**Challenge**
State only how many lines below include the string "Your".

____ Materials provided

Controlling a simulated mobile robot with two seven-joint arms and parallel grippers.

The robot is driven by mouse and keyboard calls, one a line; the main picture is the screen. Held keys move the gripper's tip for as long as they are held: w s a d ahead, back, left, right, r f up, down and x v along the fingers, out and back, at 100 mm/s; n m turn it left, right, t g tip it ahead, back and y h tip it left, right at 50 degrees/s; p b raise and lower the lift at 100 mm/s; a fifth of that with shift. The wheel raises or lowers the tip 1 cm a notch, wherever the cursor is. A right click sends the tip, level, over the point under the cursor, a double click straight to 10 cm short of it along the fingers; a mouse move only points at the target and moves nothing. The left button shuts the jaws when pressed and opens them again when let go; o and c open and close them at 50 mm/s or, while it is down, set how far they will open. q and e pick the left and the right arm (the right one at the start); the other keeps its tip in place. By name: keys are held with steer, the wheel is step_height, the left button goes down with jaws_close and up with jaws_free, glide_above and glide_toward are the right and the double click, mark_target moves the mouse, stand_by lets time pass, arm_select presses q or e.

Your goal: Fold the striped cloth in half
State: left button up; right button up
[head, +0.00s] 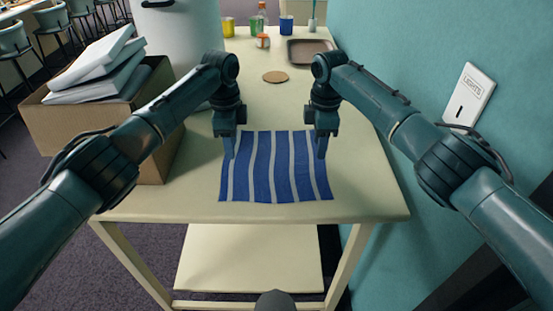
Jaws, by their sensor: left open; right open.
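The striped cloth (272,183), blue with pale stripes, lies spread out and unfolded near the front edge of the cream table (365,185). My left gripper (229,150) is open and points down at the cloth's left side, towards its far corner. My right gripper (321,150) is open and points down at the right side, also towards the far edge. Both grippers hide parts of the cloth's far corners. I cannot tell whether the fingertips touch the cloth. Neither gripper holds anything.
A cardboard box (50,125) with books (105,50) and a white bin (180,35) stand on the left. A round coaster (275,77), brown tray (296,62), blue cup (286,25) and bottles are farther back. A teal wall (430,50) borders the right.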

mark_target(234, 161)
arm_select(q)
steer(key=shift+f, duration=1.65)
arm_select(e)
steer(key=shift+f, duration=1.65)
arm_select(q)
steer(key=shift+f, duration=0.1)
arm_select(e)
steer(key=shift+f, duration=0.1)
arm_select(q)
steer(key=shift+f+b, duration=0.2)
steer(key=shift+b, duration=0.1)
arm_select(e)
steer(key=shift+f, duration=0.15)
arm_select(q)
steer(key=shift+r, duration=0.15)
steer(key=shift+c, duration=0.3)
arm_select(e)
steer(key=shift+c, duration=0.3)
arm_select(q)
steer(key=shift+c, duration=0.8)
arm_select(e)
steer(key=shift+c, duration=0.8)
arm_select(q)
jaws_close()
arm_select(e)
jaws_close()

________
____ Materials provided

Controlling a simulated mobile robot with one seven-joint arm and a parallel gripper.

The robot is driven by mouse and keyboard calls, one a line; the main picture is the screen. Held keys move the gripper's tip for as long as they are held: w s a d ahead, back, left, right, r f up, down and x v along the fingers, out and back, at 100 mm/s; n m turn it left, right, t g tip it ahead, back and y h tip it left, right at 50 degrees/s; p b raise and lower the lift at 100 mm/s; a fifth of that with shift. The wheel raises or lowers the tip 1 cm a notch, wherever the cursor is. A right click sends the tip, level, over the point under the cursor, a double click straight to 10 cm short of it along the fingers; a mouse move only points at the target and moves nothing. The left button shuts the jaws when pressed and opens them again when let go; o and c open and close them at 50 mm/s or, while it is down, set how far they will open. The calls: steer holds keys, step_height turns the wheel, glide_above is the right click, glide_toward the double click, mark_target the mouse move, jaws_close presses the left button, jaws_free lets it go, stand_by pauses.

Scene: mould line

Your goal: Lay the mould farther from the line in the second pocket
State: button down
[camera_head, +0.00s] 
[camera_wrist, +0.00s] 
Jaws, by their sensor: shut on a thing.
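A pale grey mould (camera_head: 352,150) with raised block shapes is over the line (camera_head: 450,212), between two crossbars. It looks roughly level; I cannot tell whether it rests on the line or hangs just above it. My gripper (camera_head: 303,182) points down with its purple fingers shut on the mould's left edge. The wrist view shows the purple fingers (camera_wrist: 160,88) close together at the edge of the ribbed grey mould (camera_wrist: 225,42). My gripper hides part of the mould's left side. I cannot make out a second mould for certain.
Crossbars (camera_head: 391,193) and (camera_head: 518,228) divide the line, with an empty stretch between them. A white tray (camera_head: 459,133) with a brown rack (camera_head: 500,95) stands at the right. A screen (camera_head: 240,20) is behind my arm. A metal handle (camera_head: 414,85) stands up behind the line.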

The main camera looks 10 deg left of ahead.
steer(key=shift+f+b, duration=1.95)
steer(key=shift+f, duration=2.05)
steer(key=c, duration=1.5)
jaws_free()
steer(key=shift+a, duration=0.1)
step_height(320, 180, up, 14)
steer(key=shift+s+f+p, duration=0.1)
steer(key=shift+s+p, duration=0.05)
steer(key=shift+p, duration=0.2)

________

**Solution to the exercise**
2